Anne‑Marie Sirois was born in 1958 in Saint‑Basile, New Brunswick. She completed a Bachelor’s degree in visual arts at the Université de Moncton (New Brunswick) in 1981.

Her passion for animated film led her to take professional training workshops given by Pierre Veilleux of the Montreal bureau of the National Film Board. This was where she created her first animation film, Les joies de Noël, in 1985. A second animation film, L’avertissement, produced by Coopérative Cinémarévie in Edmundston, New Brunswick, was released early in 1986.

Following a training period in animation in Marly‑le‑Roi (France) in the summer of 1986, Sirois created Maille Maille, at the Moncton office of the National Film Board. This animation film received an award of excellence at the Atlantic Film and Video Festival in Halifax, Nova Scotia, (1987), and a Silver Apple Award at the National Educational Film and Video Festival in Oakland, California (1989). She was a participant in several other animated films including Jours de plaine (1990) and T.V. Tango (1992). In 1996, she travelled to Croatia to present her film Animastress (1994) at the Zagreb World Festival of Animated Films.

Based on a song by Acadian band Zéroo Celsius, Joséphine won the prize for best Acadian film at the 2000 International Francophone Film Festival in Acadia (FICFA) in Moncton. The following November, Sirois was recipient of the Éloizes Award for artist of the year in the film-video-television category, given by the Acadian Association of New Brunswick Professional Artists (AAAPNB). In 2003, she completed her first experimental animated film, PSSST, in partnership with Acadian percussionist Michel Deschênes.

Sirois also works as illustrator and writer and has published three tales. She brought Le petit Chaperon mauve (1995) to Picardy, in France, on a tour of school visits. Her second tale, Rose Neige et les six nains, was published in 2000, and a third, Ma Gribouille tigrée, in 2005.
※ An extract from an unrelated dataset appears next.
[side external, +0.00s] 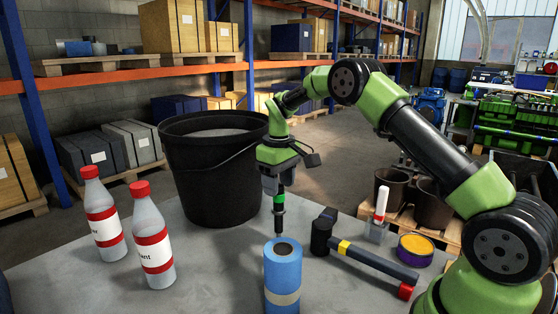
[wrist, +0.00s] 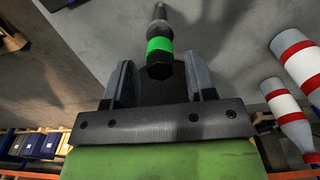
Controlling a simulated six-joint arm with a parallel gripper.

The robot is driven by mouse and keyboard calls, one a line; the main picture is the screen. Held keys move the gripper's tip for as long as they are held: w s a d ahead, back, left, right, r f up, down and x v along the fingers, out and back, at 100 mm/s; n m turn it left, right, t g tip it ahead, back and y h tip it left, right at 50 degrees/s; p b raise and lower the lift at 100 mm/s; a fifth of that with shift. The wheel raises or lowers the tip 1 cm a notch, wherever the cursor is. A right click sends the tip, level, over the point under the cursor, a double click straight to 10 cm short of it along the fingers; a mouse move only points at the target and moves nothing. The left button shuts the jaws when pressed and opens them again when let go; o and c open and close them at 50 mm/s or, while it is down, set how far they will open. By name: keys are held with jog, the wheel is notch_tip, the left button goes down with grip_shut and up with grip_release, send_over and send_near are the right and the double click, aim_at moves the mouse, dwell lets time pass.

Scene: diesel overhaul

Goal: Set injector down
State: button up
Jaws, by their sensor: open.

In the spring of 1995, Anne‑Marie Sirois began making sculptures with clothes irons, and has shown them in several New Brunswick galleries and in Montreal. She transforms these utilitarian objects through a variety of pointed interventions. Her fertile imagination serves the artist well in bringing forth an unusual, poetic and playful universe, rife with humour and whimsy.